One late winter afternoon in Oxford street, amid the noise of vehicles and voices that filled that dusky thoroughfare, as I was borne onward with the crowd past the great electric-lighted shops, a holy Indifference filled my thoughts. Illusion had faded from me; I was not touched by any desire for the goods displayed in those golden windows, nor had I the smallest share in the appetites and fears of all those moving faces. And as I listened with Asiatic detachment to the London traffic, its sound changed into something ancient and dissonant and sad - into the turbid flow of that stream of Craving which sweeps men onward through the meaningless cycles of Existence, blind and enslaved forever. But I had reached the farther shore, the Harbour of Deliverance, the Holy City; the Great Peace beyond all this turmoil and fret compassed me around.

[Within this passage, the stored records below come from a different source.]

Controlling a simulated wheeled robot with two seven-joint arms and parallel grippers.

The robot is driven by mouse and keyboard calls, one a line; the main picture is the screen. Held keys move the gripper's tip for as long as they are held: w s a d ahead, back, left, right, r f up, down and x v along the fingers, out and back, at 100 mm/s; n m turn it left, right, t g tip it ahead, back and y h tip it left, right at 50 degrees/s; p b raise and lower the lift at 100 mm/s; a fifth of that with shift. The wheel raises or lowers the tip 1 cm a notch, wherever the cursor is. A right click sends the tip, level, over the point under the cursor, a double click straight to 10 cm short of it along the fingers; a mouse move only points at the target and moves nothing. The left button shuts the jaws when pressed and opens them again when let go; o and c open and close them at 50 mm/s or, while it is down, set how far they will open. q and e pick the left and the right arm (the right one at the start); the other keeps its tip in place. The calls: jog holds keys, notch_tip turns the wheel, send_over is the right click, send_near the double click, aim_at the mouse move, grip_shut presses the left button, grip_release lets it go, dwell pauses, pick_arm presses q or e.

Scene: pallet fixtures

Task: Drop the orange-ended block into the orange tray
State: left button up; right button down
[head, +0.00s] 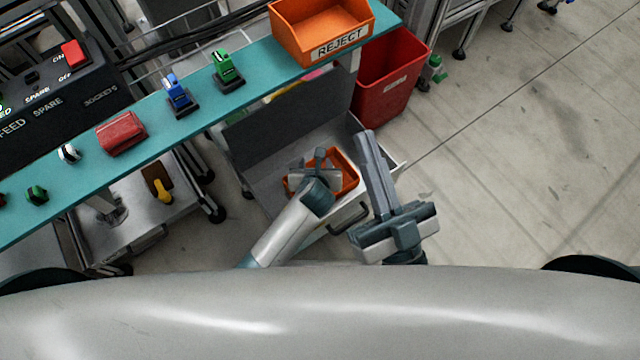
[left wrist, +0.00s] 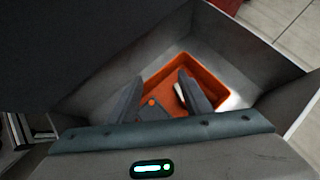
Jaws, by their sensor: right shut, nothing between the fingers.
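The orange tray (head: 349,172) sits inside a grey open drawer in the head view, partly hidden by my left gripper. In the left wrist view the tray (left wrist: 210,80) lies beyond the fingers. A dark grey block with a round orange end (left wrist: 152,103) shows low between the fingers, within the tray's outline. My left gripper (left wrist: 164,92) has its fingers apart, with a gap beside the block; it is over the tray in the head view (head: 310,165). Whether the block rests on the tray floor is unclear. My right gripper (head: 366,135) is shut and empty, right of the drawer.
A teal shelf (head: 190,125) crosses above the drawer, carrying small coloured devices and an orange REJECT bin (head: 318,30). A red bin (head: 388,78) stands behind the drawer. The drawer's grey walls (left wrist: 245,45) surround the tray. Open floor lies to the right.

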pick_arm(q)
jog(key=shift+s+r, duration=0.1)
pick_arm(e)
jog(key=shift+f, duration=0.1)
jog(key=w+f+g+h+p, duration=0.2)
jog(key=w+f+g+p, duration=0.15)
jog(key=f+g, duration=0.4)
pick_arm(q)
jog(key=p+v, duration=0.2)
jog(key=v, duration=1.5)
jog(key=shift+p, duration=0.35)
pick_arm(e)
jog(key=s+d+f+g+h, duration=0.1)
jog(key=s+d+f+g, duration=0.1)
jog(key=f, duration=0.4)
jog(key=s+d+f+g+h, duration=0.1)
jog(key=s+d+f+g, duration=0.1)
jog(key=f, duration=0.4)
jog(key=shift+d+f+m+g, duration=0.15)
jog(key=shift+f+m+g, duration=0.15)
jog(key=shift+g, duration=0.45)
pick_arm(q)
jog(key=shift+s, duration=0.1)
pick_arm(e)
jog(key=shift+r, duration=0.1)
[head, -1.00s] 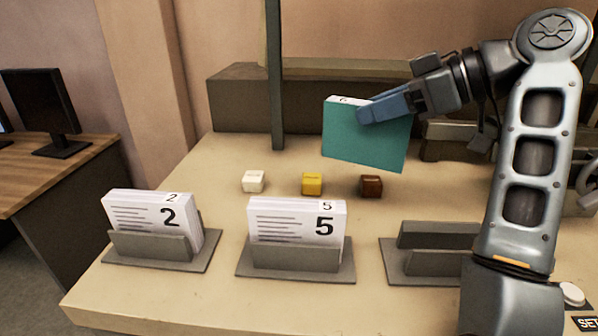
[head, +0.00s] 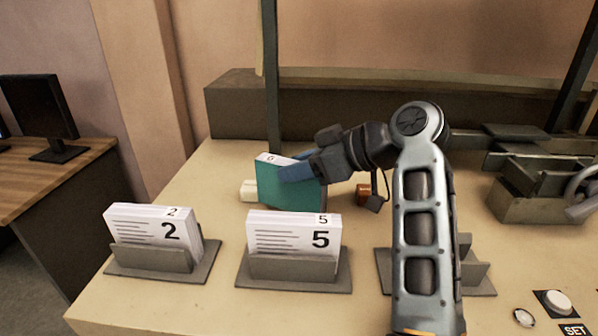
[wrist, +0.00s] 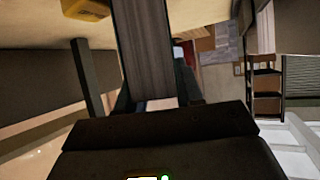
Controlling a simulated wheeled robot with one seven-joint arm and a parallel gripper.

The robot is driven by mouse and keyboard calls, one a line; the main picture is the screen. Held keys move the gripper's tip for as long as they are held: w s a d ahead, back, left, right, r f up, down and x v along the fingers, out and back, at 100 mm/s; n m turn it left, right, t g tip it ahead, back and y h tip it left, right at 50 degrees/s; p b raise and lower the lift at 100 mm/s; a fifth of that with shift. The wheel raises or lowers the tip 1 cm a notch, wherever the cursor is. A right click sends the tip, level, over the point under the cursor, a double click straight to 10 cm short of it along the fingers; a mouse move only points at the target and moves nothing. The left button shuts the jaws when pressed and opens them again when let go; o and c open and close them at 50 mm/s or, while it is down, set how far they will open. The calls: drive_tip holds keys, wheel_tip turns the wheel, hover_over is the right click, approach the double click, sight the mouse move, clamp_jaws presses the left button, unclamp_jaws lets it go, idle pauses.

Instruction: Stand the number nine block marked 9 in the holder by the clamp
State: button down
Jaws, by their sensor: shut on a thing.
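My gripper (head: 292,172) is shut on the upper edge of a teal-faced block (head: 288,187). The block is a thick upright slab, with a small mark on its white top edge that is too small to read surely. It is in front of the small cubes, behind the holder with the 5 block. In the wrist view the block (wrist: 145,50) shows edge-on between the fingers. An empty grey holder (head: 478,279) stands at the right, partly hidden behind my arm. The clamp (head: 525,195), with a grey wheel, stands behind and right of it.
The 2 block (head: 150,232) and the 5 block (head: 285,235) stand in grey holders at the front. A white cube (head: 248,190) and a brown cube (head: 363,194) flank the held block. A post (head: 271,100) rises behind it. A button (head: 556,302) is front right.

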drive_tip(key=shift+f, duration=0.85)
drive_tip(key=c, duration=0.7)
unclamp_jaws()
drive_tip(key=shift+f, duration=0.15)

Om Mani padme hum - I murmured the sacred syllables, smiling with the pitying smile of the Enlightened One on his heavenly lotus.

Then, in a shop-window, I saw a neatly fitted suit-case. I liked that suit-case; I desired to possess it. Immediately I was enveloped by the mists of Illusion, chained once more to the Wheel of Existence, whirled onward along Oxford Street in that turbid stream of wrong-belief, and lust, and anger.

Merry crimble.

7 comments:

  1. "I have spent much to much time on Oxford Street"

    Looks like the programming gremlins have been having fun with the spelling in your absence.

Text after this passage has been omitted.